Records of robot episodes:
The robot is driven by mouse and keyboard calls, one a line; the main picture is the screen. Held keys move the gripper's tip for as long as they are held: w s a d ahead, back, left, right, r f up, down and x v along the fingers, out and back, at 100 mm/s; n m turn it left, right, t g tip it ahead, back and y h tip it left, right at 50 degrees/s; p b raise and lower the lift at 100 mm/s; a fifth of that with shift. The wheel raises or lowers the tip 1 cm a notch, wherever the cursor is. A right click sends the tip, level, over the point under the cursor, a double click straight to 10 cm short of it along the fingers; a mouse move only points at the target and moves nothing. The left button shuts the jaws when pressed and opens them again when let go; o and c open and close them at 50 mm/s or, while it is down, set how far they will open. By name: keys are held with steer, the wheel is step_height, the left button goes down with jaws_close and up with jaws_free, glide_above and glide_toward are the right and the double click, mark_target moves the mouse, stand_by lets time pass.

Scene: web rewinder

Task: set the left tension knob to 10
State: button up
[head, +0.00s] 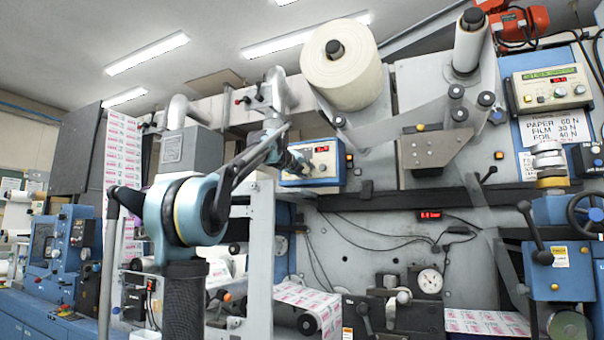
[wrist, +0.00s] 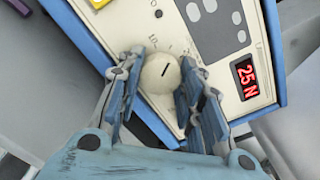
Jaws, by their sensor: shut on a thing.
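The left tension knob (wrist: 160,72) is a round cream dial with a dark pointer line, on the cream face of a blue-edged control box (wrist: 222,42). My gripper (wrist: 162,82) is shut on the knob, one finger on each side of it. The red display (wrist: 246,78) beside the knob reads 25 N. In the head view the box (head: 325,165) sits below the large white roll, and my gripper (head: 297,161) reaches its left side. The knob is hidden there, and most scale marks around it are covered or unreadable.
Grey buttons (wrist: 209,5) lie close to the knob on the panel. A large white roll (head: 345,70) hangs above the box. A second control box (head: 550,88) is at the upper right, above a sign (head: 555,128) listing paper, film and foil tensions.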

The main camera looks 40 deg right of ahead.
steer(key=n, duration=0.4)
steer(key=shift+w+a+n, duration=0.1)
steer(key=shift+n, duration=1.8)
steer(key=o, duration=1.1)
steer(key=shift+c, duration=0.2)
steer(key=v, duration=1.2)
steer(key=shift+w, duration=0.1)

...

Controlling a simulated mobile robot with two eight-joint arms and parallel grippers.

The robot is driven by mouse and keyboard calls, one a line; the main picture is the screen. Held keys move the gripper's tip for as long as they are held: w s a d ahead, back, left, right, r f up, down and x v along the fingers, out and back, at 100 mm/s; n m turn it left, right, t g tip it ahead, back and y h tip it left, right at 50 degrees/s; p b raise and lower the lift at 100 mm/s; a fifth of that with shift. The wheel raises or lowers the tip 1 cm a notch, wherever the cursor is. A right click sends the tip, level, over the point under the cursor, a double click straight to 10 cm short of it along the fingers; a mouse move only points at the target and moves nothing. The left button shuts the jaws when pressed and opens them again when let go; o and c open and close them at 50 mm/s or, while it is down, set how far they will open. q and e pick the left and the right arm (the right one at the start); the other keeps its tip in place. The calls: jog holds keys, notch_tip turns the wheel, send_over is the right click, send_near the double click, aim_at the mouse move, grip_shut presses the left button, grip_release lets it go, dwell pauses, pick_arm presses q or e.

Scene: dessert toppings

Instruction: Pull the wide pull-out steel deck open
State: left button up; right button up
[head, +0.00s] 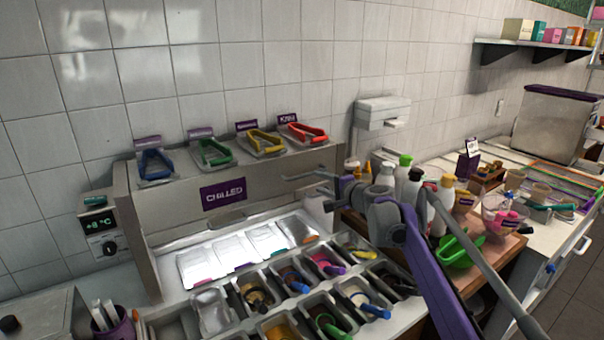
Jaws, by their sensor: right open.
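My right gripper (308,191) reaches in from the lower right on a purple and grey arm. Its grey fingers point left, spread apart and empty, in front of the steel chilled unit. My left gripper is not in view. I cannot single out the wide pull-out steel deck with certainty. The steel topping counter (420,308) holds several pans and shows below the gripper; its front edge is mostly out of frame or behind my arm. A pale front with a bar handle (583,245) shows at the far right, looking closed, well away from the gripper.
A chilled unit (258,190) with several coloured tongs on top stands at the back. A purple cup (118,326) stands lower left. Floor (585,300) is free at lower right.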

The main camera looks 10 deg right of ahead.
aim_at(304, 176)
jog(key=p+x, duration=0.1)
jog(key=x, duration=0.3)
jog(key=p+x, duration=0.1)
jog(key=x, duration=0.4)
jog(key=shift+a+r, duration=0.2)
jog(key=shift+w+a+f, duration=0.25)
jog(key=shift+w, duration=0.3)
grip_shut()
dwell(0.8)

Given request: From the listing above, find the number of lines with the word "Scene" in them. Answer with the number only.

Worked solution: 2